In a recently published decision (case reference I R 68/09), the Federal Tax Court (BFH) rejected a ruling of the local tax court of Cologne with respect to the formal requirements of a profit and loss pooling agreement (PLPA) and, thus, confirmed the very formalistic approach increasingly adopted by both the courts and the tax authorities.
To form a valid tax consolidation (Organschaft), a parent company and its subsidiary must conclude a PLPA that obliges the subsidiary to transfer all profits to its parent and obliges the parent to compensate the subsidiary for any losses incurred. This loss compensation obligation is stipulated in section 302 of the Stock Corporation Act (AktG), and both the BFH and the Federal Ministry of Finance have interpreted the tax law in such a way that the loss compensation obligation under section 302 AktG must be specifically agreed upon in the PLPA if the subsidiary is a GmbH.

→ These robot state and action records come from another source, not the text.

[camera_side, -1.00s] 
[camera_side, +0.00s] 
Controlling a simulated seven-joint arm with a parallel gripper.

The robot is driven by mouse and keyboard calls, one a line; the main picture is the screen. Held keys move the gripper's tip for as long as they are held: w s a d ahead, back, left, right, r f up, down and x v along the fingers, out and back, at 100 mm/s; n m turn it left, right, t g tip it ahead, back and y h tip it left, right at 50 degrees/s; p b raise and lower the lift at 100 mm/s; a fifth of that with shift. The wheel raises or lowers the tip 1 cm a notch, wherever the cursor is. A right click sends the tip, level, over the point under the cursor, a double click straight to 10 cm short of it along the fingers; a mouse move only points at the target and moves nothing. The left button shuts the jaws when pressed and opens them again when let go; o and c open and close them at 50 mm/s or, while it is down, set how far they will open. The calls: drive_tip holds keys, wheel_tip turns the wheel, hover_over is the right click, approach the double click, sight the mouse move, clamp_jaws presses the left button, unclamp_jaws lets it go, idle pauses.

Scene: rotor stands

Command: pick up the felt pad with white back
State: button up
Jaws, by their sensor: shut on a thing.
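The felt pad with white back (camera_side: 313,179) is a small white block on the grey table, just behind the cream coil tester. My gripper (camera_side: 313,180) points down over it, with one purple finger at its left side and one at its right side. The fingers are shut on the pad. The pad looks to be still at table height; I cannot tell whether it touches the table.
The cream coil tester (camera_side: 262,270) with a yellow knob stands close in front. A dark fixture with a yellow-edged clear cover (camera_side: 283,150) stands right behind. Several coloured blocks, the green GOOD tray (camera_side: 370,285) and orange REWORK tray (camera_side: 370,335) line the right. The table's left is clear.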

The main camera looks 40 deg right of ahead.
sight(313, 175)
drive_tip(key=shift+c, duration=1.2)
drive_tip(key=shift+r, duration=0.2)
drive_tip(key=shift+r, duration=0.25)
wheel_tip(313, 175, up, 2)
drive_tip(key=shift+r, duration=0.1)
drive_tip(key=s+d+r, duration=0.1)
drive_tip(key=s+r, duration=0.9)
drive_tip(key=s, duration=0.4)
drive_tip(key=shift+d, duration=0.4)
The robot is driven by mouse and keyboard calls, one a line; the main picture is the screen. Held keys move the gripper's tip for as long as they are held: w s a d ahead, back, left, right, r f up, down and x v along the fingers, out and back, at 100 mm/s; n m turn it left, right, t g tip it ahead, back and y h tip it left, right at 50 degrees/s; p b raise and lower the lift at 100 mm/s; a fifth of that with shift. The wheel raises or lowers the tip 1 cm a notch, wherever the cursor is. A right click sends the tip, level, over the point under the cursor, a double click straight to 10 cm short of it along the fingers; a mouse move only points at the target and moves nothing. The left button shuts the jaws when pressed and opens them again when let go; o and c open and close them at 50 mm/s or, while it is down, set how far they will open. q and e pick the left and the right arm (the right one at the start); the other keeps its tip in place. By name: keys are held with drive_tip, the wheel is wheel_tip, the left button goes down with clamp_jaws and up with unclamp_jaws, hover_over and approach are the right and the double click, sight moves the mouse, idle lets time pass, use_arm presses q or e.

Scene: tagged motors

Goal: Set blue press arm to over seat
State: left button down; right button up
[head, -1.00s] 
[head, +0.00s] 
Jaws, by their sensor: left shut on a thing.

The local tax court of Cologne did not follow this interpretation and instead held that such a PLPA does not have to specifically include a loss compensation stipulation according to section 302 SCA to form a valid tax consolidation with a GmbH. In a strongly worded decision, however, the BFH rejected the tax court’s ruling and confirmed its strict view regarding the formal requirements for the acceptance of a PLPA for tax purposes. According to the BFH, the PLPA must specifically include a loss compensation obligation if the subsidiary is a GmbH.
Taxpayers should ensure that they comply with the BFH’s strict interpretation of the PLPA requirements. In view of the BFH’s clear confirmation of its position and the recent trend by the tax authorities to scrutinize the wording of PLPAs, it is critical that PLPAs are drafted carefully to avoid an invalid tax consolidation.